Miller was named the 2013 National Federation of State High School Associations Mideast Sectional Coach of the Year in January.
It is the second straight year that the veteran coach has received a major postseason honor. Last season she was named the career coach of the year by the Ohio Association of Track and Cross Country Coaches.
"It's all been very surreal," Miller said. "There are so many good coaches out there who put in a lot of time and effort and for them to have chosen me from little United High School is unbelievable. I've been very blessed."
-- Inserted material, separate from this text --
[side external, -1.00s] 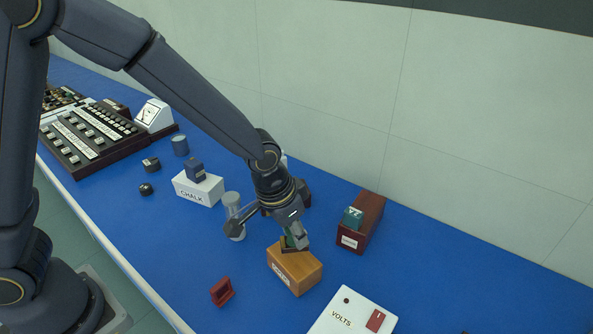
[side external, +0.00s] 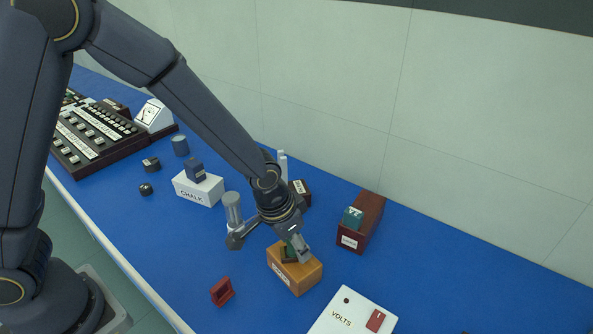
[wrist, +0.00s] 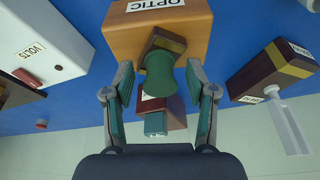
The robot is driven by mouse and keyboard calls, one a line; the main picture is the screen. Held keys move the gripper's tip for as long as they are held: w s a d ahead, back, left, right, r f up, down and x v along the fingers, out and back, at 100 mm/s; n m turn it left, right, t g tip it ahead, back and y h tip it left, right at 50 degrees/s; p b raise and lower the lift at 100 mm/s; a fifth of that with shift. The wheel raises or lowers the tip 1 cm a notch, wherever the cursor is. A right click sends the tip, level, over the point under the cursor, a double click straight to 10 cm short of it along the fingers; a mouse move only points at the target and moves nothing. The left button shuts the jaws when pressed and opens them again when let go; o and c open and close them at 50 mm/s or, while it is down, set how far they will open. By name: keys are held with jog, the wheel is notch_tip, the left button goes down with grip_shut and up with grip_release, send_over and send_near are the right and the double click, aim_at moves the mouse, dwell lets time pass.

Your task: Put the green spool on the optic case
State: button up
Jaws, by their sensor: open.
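The optic case (side external: 308,274) is an orange-brown wooden box on the blue bench; its OPTIC label shows in the wrist view (wrist: 197,28). In the side view, the small dark and green shape (side external: 289,254) is at the case top, partly hidden by a finger. My gripper (side external: 294,249) is just above the case. In the wrist view its fingers (wrist: 160,88) stand open on both sides of the spool, with gaps.
A dark red box (side external: 365,225) with a teal block (side external: 352,217) stands behind right. The white VOLTS box (side external: 345,318) is in front right. A red frame (side external: 222,291) lies front left. A grey cylinder (side external: 233,208) and white CHALK box (side external: 198,190) stand left.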

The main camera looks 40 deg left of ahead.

The Mideast section includes Delaware, Kentucky, Maryland, Ohio, Pennsylvania, Virginia, West Virginia and the District of Columbia. To be nominated as Sectional Coach of the year, one must have already been a state coach of the year. After Miller won the OATCC award last year her name was passed along for consideration. She was also eligible for the NFHS National Coach of the Year.
"No way I expected to win," Miller said. "When I saw the letter in my mailbox I was floored."
Coaching girls track has been a labor of love that Miller has been at for 28 years, with the first 10 coming at Salem. Her teams have enjoyed great success, capturing a combined 18 conference championships and seven district championships. However, winning-and the adulation that follows-has never been the driving force for Miller.
"Winning has just been a nice byproduct of everything else," Miller said. "What I enjoy most about coaching is working with the kids day after day and watching them achieve their potential. There is nothing better than watching a kid work hard for a long time and achieve a personal best."
Miller entered coaching because she was looking for something to do outside of teaching. She never dreamed where it would lead.
"I really didn't know a lot about coaching when I started," Miller said. "I read a lot of books and watched a lot of videos. I really have any coaching influences. I just tried to draw on the experiences of my parents and other responsible adults I knew. I tried to pattern myself after them."
Success didn't happen overnight. Much trial and error was involved before Miller honed her coaching style. Early in her career, Miller frequently solicited the opinions of her athletes to figure out what worked and what didn't.
"One thing I realized right away was that these are high school kids and they usually have other sports or extra-curricular activities they are involved in," she said. "I made it a point to support them in their other endeavors as much as I could."
The building of relationships continues to drive Miller as she enters the twilight of her career.
"Some of the early season meets seem a little colder and longer than they used to, but I still love interacting with the kids as much as when I started," Miller said. "I'll know when the right time comes along to retire. When it does, my athletes will be the first to know."